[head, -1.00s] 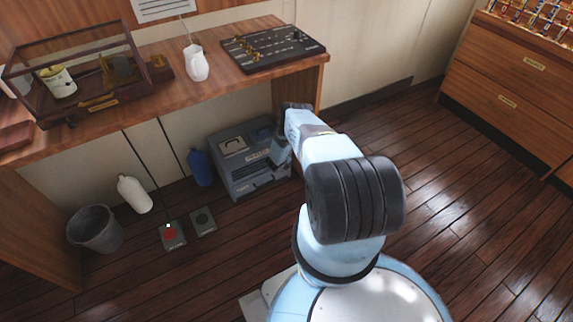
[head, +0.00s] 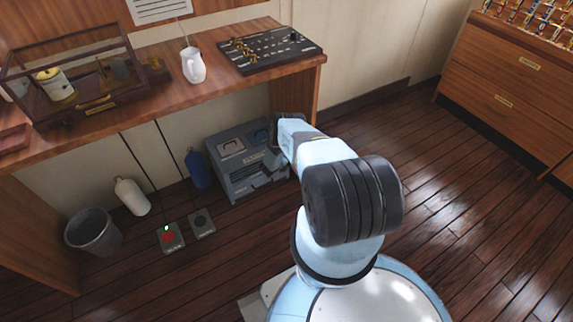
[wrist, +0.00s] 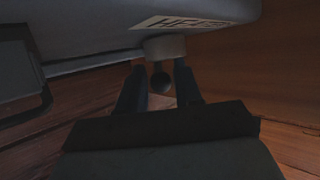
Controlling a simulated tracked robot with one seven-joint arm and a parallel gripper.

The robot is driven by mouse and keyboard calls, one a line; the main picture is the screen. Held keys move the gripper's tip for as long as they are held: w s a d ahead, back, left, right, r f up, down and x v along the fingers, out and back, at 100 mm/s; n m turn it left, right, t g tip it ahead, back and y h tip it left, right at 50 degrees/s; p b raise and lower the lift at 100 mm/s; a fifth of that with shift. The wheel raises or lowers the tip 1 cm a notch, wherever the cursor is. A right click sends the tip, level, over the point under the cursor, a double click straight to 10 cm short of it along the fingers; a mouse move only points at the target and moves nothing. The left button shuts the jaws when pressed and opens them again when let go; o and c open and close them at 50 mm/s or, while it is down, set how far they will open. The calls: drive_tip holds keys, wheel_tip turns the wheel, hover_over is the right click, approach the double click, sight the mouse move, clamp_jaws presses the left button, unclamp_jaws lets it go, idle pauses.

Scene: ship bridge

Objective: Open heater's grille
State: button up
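The heater (head: 236,181) is a grey box on the floor under the wooden desk. In the wrist view its grey body (wrist: 100,50) fills the top, with a partly readable label (wrist: 190,22) beginning "HE". My gripper (wrist: 162,80) is at the heater's right side; in the head view my arm hides its fingertips. The wrist view shows its two dark fingers apart, with a small dark round knob (wrist: 160,82) in the gap below a grey round stub (wrist: 165,46). Contact with the knob cannot be told. A dark frame-like part (wrist: 25,95) shows at left; whether it is the grille is unclear.
A blue bottle (head: 199,169), a white bottle (head: 132,197), a bin (head: 93,233) and two floor boxes (head: 171,238) (head: 201,223) stand left of the heater. The desk (head: 215,92) overhangs it. The floor at right is clear.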

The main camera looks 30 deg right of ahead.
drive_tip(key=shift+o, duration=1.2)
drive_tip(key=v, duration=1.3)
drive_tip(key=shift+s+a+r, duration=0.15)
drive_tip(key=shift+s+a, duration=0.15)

◇ ◇ ◇ ◇ ◇ ◇ ◇

_INSTRUCTIONS TO FOLLOW_. All of the material above needs to be restated exactly, with no pictures.

_SOLUTION TO THIS TASK_.
[head, -1.00s] 
[head, +0.00s] 
[wrist, +0.00s] 
Controlling a simulated tracked robot with one seven-joint arm and a parallel gripper.

The robot is driven by mouse and keyboard calls, one a line; the main picture is the screen. Held keys move the gripper's tip for as long as they are held: w s a d ahead, back, left, right, r f up, down and x v along the fingers, out and back, at 100 mm/s; n m turn it left, right, t g tip it ahead, back and y h tip it left, right at 50 degrees/s; p b raise and lower the lift at 100 mm/s; a fifth of that with shift. The wheel raises or lowers the tip 1 cm a notch, wherever the cursor is. A right click sends the tip, level, over the point under the cursor, a double click straight to 10 cm short of it along the fingers; a mouse move only points at the target and moves nothing. The left button shuts the jaws when pressed and opens them again when let go; o and c open and close them at 50 mm/s or, while it is down, set how far they will open. The calls: drive_tip holds keys, wheel_tip turns the wheel, hover_over is the right click, approach the double click, sight the mouse move, clamp_jaws presses the left button, unclamp_jaws lets it go, idle pauses.

Scene: ship bridge

Objective: Open heater's grille
State: button up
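The heater (head: 236,181) is a grey box on the floor under the wooden desk. In the wrist view its grey body (wrist: 100,50) fills the top, with a partly readable label (wrist: 190,22) beginning "HE". My gripper (wrist: 162,80) is at the heater's right side; in the head view my arm hides its fingertips. The wrist view shows its two dark fingers apart, with a small dark round knob (wrist: 160,82) in the gap below a grey round stub (wrist: 165,46). Contact with the knob cannot be told. A dark frame-like part (wrist: 25,95) shows at left; whether it is the grille is unclear.
A blue bottle (head: 199,169), a white bottle (head: 132,197), a bin (head: 93,233) and two floor boxes (head: 171,238) (head: 201,223) stand left of the heater. The desk (head: 215,92) overhangs it. The floor at right is clear.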

The main camera looks 30 deg right of ahead.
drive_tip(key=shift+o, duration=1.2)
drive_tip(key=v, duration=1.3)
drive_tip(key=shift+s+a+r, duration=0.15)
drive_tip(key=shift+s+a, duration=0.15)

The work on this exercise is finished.